◆ WORK TO COMPLETE ◆
Set the listing down unchanged, minus every embedded image.

* * * * * * *

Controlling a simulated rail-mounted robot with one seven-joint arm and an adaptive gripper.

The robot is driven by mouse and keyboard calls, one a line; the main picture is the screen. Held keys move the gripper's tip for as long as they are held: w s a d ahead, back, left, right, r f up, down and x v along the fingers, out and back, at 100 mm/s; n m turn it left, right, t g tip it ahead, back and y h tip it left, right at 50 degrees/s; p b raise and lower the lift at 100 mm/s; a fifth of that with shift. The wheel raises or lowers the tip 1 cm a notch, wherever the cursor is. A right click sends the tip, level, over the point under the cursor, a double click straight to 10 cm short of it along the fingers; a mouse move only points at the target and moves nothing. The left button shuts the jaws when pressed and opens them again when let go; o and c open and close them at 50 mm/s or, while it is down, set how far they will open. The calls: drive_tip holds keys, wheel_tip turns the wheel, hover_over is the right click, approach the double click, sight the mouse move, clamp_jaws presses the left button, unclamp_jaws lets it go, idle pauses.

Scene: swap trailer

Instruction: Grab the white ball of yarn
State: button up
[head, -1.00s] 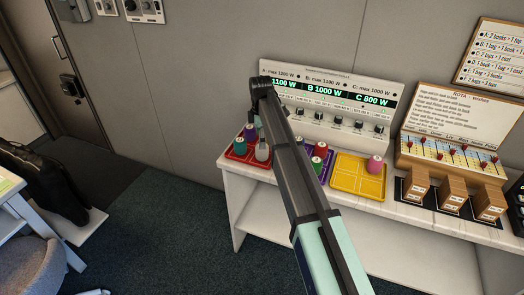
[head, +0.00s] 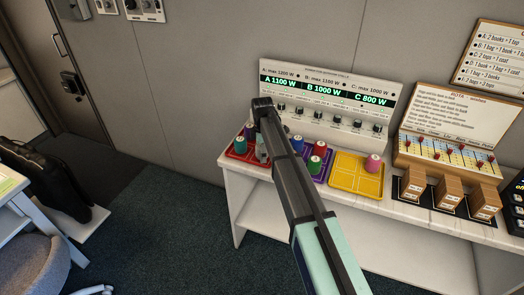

* * * * * * *

◆ SOLUTION BELOW ◆
Controlling a simulated rail-mounted robot with one seven-joint arm and an adaptive gripper.

The robot is driven by mouse and keyboard calls, one a line; the main picture is the screen. Held keys move the gripper's tip for as long as they are held: w s a d ahead, back, left, right, r f up, down and x v along the fingers, out and back, at 100 mm/s; n m turn it left, right, t g tip it ahead, back and y h tip it left, right at 50 degrees/s; p b raise and lower the lift at 100 mm/s; a fifth of that with shift. The wheel raises or lowers the tip 1 cm a notch, wherever the cursor is. A right click sends the tip, level, over the point under the cursor, a double click straight to 10 cm short of it along the fingers; a mouse move only points at the target and moves nothing. The left button shuts the jaws when pressed and opens them again when let go; o and c open and close them at 50 mm/s or, while it is down, set how far they will open. The calls: drive_tip holds keys, wheel_tip turns the wheel, hover_over is the right click, approach the double click, sight the mouse move, clamp_jaws presses the left button, unclamp_jaws lets it go, idle pauses.

Scene: swap trailer

Instruction: Grab the white ball of yarn
State: button up
[head, -1.00s] 
[head, +0.00s] 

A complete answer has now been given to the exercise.